August 28th, 2009 at 2:10 pm
I wanted to see if I could get a soft copy of the pci qsa article by David Taylor. It looks like a nice capsule summary of conversations my customers have had.
Thanks,
mark
August 31st, 2009 at 6:29 pm
Wouldn’t it be best to hire the QSA company that is also listed as one of the very select and few QIRAs also? After all, if you attain compliancy and then get breached, assuming you changed nothing, how could the PCI SSC ever come back and say your company was not compliant when the assessment was done not only by a QSA but one they have hand-anointed as a QIRA? That seems a sure-fire slippery slope for the PCI SSC if I ever saw one. Would the assessor investigate themselves? I think PCI SSC needs to re-think the QIRA list.
September 2nd, 2009 at 2:06 pm
The question is not just picking up a good QSA. Do we need to drive or be driven?
Its what the internal security team lays a strategy and plans and implements for data security rather than go get a PCI certification which is not an end in itself.
Its like a chain is as strong as the weakest link. The corporates have to pass budgets in time, plan for mitigation of risks which most of the time is legacy driven and ask ourselves “how do i improve this further?” Nevertheless, meeting the PCI standards is necessary but it does’nt cost running an extra mile to safegaurd the trust reposed by customers of their card data with us.

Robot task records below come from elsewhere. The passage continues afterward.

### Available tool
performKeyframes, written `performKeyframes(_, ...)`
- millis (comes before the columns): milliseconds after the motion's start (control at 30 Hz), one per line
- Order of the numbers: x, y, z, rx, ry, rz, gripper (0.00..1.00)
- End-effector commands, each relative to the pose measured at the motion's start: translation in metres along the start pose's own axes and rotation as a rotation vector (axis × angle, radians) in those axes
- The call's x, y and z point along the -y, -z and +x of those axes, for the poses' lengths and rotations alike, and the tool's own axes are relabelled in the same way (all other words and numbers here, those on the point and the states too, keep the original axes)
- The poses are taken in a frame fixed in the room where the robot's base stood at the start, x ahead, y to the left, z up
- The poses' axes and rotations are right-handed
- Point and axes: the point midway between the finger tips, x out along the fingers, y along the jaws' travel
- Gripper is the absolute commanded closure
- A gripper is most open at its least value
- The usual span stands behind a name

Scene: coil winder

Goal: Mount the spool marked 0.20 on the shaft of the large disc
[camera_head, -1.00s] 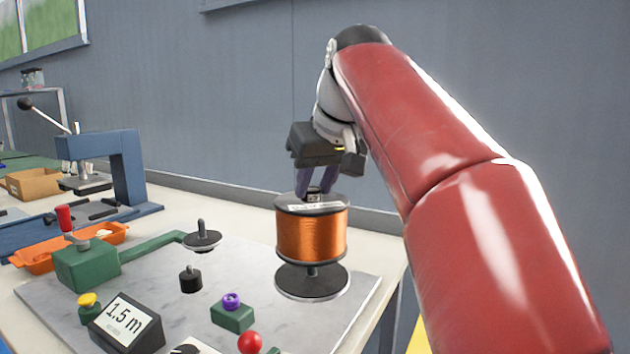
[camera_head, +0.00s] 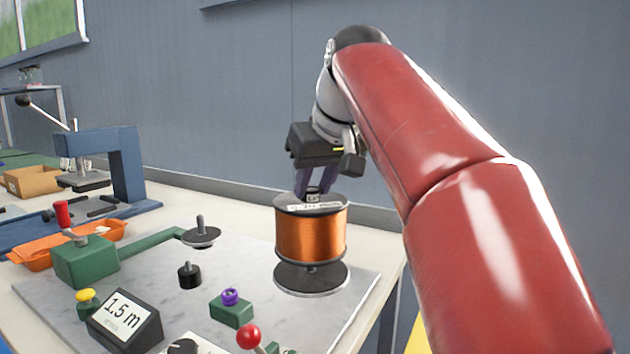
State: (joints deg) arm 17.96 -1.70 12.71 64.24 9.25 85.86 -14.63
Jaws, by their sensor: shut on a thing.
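A spool of copper-coloured wire (camera_head: 310,236) with black flanges and a white label on top hangs upright in my gripper (camera_head: 313,195). The label's print is too small to read surely. My gripper is shut on the top of the spool. The large dark disc (camera_head: 325,284) lies directly below it, on the right of the grey plate. I cannot tell whether the spool touches the disc.
A smaller disc with a pin (camera_head: 201,236) sits left on a green arm. A black knob (camera_head: 190,275), a green block with a purple ring (camera_head: 232,309), a red ball lever (camera_head: 249,337) and a "1.5 m" display (camera_head: 125,318) stand nearby. A blue press (camera_head: 125,165) and orange tray (camera_head: 70,245) are further left.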

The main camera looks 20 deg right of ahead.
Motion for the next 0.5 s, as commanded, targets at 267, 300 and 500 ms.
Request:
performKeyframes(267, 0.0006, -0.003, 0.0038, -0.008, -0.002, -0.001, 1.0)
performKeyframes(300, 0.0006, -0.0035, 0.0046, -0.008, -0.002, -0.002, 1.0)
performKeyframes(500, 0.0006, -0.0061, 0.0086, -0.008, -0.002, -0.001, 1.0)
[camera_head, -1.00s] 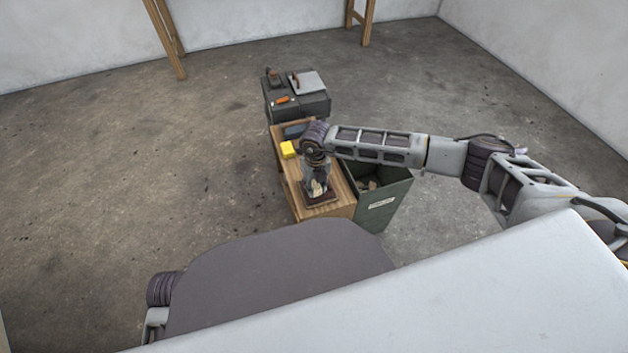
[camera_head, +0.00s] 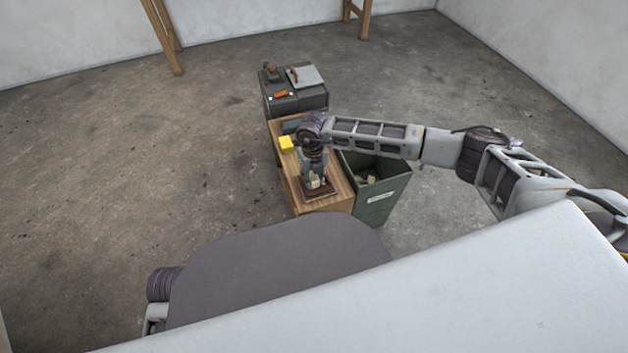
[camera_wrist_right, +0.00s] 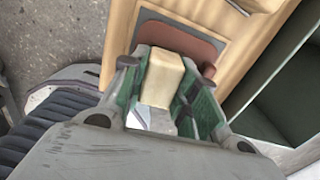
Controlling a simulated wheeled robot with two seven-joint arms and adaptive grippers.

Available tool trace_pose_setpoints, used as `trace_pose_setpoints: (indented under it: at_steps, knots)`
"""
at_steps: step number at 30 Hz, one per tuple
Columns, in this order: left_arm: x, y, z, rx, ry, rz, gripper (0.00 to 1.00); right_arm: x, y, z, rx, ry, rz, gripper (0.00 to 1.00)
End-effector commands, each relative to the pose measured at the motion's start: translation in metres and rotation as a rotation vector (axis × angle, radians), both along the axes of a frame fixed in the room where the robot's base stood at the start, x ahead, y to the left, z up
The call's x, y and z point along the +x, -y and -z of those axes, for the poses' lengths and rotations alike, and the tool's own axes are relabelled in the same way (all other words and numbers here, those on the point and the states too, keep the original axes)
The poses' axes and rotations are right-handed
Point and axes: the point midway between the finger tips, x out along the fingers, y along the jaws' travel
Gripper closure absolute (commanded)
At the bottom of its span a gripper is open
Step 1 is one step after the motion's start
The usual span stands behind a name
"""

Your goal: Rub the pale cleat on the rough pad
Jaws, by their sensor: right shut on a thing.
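The pale cleat (camera_wrist_right: 162,80) is a pale wooden block held between the green-lined fingers of my right gripper (camera_wrist_right: 155,95) in the right wrist view. In the head view my right gripper (camera_head: 316,186) points down over the rough pad, and the cleat is a small pale patch between its fingers. The rough pad (camera_wrist_right: 185,40) is reddish brown with a dark border and lies on the wooden bench top (camera_head: 340,198). The cleat is over the pad; whether they touch cannot be told. My left gripper is not in view.
A yellow block (camera_head: 286,144) lies on the bench left of my right arm. A green bin (camera_head: 385,198) with pieces inside stands right of the bench. A dark box (camera_head: 297,101) with an orange item and tools on top stands behind. Open concrete floor lies left.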

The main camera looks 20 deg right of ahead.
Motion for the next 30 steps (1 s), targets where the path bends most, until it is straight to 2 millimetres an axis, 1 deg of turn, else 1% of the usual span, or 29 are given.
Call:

September 18th, 2009 at 11:10 am
@Chris Miller
“Wouldn’t it be best to hire the QSA Company that is also listed as one of the very select and few QIRAs also?”

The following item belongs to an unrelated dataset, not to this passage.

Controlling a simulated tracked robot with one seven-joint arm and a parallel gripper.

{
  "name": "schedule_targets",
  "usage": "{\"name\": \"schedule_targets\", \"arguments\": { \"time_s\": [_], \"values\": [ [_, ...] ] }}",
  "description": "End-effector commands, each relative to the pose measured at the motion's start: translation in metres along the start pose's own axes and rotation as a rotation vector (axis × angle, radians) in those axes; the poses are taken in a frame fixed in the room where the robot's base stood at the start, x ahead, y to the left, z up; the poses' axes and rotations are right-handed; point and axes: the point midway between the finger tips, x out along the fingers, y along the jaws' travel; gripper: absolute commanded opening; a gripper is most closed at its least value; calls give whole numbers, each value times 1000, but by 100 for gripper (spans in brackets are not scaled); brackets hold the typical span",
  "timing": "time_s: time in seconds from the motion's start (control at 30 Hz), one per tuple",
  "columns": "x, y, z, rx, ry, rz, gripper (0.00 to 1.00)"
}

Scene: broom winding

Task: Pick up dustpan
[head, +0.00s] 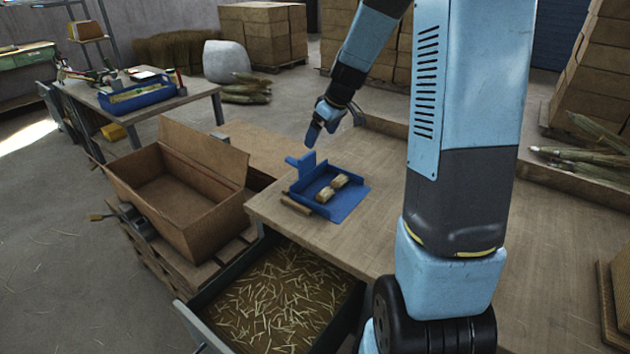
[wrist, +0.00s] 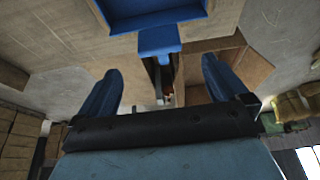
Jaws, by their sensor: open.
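The blue dustpan (head: 348,207) lies on the wooden workbench near its left edge. In the wrist view the two blue fingers (wrist: 160,68) are spread wide. The dustpan's handle (wrist: 158,42) shows just beyond and between them, with part of the tray (wrist: 150,22) at the top edge.
An open drawer (head: 275,300) full of straw bits juts out below the workbench (head: 400,160). An open cardboard box (head: 185,205) stands on a pallet to the left. A small wooden piece (head: 296,204) lies beside the dustpan. The bench behind the dustpan is clear.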

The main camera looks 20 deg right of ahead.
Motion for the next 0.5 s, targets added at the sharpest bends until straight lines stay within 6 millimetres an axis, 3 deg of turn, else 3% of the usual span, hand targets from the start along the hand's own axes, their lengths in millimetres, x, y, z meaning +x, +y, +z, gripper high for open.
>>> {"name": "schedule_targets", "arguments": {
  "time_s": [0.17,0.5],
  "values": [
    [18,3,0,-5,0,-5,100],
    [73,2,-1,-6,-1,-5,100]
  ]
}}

If a Merchant has been breach, and QSA from Company X has submitted a passing ROC, then that Merchant needs to call QIRA Y or Z. Company X can not do the investigation.
While I do agree that the 7 on the list is short sited from the amount of other forensic firms. Lets hope that the SSC adjusts the list once they take over the QIRA program later this year.
Cheers,
Chris
September 18th, 2009 at 8:18 pm
If brands would invest in security and stop relying on other people to protect their magnetic stripe data for them, we wouldn’t need QSAs at all.